● **The request**:
Repeat exactly the lines from the line containing "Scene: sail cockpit" through the last line of the records below, inclusive, and nothing else.

● **Material shown**:

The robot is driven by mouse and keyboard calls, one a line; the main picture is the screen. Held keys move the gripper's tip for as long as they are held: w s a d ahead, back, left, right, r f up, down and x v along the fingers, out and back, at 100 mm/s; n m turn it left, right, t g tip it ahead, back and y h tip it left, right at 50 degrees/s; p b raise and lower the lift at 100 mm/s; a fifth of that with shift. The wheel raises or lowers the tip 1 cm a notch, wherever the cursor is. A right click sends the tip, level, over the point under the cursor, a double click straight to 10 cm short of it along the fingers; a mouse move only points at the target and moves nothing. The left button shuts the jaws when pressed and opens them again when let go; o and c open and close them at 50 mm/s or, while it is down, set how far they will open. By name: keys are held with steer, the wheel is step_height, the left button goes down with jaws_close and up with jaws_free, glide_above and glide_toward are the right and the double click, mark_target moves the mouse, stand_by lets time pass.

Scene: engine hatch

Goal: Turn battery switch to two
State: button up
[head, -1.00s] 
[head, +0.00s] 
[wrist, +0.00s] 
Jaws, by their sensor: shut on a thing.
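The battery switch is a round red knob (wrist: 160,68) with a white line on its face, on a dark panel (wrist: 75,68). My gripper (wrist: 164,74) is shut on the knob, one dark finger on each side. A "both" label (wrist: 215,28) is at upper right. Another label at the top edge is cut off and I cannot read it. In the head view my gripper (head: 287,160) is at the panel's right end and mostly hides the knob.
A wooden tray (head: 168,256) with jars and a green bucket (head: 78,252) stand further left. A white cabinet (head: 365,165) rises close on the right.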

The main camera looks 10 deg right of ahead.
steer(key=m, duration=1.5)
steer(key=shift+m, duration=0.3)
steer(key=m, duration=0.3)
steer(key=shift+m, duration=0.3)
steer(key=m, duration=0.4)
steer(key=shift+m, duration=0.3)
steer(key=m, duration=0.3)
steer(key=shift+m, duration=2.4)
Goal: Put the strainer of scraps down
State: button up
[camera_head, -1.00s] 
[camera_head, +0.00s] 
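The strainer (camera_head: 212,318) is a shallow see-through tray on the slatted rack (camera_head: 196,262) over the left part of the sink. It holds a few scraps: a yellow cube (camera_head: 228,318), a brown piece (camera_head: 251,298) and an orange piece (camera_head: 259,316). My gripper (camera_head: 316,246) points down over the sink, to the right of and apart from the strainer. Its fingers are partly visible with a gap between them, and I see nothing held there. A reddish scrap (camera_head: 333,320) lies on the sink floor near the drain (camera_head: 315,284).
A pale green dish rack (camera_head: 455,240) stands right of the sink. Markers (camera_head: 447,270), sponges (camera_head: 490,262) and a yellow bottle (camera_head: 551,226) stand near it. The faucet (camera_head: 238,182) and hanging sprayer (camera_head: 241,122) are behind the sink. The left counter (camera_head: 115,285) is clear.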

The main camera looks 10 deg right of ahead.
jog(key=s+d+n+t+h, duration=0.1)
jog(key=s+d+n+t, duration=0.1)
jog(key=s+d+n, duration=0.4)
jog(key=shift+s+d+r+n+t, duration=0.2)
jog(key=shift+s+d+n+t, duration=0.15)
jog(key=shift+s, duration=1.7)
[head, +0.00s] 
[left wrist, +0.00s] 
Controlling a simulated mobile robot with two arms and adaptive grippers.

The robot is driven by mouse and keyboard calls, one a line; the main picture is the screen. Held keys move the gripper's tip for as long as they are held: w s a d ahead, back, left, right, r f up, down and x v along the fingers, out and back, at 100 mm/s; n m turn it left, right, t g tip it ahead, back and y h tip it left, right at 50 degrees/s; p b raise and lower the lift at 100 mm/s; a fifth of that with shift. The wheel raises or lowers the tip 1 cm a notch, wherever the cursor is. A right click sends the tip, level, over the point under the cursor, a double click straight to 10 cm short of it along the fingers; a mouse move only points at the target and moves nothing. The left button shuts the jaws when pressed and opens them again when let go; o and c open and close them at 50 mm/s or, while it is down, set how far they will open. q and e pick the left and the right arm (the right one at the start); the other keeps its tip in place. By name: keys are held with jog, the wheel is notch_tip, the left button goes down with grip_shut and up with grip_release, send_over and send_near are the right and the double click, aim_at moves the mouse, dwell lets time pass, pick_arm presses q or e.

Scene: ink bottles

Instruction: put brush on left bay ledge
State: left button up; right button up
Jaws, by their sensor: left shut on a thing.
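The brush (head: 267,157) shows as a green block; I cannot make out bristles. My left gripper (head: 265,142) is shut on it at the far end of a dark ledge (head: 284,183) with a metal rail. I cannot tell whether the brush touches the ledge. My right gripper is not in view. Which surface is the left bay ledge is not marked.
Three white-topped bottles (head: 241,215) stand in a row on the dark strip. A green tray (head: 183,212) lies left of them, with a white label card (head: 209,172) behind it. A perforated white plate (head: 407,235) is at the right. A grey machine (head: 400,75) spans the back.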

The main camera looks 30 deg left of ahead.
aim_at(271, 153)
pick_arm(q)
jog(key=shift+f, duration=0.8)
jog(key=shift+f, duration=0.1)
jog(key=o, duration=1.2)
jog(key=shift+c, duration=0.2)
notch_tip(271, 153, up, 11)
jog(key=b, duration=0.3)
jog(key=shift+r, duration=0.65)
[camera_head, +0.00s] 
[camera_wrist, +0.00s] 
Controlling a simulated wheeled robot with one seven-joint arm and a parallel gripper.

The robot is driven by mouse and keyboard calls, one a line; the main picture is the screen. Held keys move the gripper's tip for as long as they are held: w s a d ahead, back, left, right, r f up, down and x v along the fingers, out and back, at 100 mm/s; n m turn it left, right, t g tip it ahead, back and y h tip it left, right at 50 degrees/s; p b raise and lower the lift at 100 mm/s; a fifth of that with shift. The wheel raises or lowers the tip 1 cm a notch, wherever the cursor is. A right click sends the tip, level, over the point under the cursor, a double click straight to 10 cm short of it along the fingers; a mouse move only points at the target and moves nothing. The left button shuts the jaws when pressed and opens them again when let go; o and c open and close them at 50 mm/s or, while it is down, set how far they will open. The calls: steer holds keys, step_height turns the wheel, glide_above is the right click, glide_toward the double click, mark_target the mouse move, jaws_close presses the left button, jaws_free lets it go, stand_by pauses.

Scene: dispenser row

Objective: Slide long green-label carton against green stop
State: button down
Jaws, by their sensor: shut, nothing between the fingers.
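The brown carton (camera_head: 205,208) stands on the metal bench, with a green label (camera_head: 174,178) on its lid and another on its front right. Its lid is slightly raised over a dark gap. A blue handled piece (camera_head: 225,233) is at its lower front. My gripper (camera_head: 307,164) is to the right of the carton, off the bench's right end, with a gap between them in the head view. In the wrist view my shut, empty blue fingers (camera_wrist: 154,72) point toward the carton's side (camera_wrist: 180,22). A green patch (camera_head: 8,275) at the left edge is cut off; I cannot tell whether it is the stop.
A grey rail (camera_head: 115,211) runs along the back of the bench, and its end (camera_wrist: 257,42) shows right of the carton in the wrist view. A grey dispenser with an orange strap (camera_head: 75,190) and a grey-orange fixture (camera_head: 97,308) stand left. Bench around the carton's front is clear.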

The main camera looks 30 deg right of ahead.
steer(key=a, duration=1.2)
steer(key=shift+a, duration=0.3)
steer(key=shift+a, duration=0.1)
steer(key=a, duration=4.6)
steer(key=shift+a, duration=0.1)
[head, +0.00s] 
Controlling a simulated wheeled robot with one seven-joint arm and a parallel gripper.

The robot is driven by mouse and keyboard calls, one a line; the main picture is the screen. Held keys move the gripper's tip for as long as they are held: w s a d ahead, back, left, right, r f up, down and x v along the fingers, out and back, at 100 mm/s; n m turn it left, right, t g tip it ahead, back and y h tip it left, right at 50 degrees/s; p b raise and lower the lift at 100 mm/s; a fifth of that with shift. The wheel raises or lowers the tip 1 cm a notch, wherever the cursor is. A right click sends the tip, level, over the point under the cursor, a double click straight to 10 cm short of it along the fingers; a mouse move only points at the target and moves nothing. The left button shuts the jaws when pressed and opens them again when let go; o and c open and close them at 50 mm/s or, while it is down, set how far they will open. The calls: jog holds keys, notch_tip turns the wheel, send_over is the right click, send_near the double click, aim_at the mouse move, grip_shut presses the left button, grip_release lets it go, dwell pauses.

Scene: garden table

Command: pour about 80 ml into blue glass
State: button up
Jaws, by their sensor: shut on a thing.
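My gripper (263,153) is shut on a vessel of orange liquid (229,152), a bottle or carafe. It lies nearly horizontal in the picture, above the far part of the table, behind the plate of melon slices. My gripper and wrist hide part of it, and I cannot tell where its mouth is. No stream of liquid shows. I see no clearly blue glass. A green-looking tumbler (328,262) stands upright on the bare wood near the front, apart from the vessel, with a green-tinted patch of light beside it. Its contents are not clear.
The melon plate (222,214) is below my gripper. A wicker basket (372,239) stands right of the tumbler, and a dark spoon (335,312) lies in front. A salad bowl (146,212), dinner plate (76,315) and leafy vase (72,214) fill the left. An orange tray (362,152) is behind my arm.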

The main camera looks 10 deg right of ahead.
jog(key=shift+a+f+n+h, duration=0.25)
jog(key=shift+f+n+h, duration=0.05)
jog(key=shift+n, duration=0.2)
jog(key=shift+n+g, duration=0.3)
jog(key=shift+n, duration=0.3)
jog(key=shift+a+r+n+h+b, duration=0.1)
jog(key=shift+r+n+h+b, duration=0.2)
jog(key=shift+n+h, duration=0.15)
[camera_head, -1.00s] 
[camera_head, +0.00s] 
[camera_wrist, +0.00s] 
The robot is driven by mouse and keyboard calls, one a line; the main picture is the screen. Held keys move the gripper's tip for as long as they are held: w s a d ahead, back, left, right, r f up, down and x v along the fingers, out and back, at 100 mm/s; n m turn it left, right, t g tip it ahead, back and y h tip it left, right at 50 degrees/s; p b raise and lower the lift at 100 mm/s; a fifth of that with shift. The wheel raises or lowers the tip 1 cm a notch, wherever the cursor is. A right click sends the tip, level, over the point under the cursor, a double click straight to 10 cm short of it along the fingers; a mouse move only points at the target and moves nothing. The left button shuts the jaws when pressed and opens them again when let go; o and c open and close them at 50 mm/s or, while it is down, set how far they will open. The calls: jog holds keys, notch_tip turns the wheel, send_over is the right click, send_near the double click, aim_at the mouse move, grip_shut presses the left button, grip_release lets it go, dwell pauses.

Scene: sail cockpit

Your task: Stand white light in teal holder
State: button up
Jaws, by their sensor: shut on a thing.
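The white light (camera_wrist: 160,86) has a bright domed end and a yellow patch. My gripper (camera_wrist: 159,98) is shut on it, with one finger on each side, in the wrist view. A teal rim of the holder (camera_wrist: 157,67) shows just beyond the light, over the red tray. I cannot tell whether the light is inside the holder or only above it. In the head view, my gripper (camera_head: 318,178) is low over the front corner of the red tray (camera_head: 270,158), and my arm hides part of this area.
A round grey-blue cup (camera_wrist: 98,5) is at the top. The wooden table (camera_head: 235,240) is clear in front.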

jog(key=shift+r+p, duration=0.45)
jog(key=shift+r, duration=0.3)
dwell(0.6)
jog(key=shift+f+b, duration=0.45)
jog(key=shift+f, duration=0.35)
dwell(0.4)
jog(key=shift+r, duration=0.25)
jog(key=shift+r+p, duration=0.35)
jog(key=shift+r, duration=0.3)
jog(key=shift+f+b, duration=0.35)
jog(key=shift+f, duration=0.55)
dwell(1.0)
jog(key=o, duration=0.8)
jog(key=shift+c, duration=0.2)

● **Expected answer**:
Scene: sail cockpit

Your task: Stand white light in teal holder
State: button up
Jaws, by their sensor: shut on a thing.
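The white light (camera_wrist: 160,86) has a bright domed end and a yellow patch. My gripper (camera_wrist: 159,98) is shut on it, with one finger on each side, in the wrist view. A teal rim of the holder (camera_wrist: 157,67) shows just beyond the light, over the red tray. I cannot tell whether the light is inside the holder or only above it. In the head view, my gripper (camera_head: 318,178) is low over the front corner of the red tray (camera_head: 270,158), and my arm hides part of this area.
A round grey-blue cup (camera_wrist: 98,5) is at the top. The wooden table (camera_head: 235,240) is clear in front.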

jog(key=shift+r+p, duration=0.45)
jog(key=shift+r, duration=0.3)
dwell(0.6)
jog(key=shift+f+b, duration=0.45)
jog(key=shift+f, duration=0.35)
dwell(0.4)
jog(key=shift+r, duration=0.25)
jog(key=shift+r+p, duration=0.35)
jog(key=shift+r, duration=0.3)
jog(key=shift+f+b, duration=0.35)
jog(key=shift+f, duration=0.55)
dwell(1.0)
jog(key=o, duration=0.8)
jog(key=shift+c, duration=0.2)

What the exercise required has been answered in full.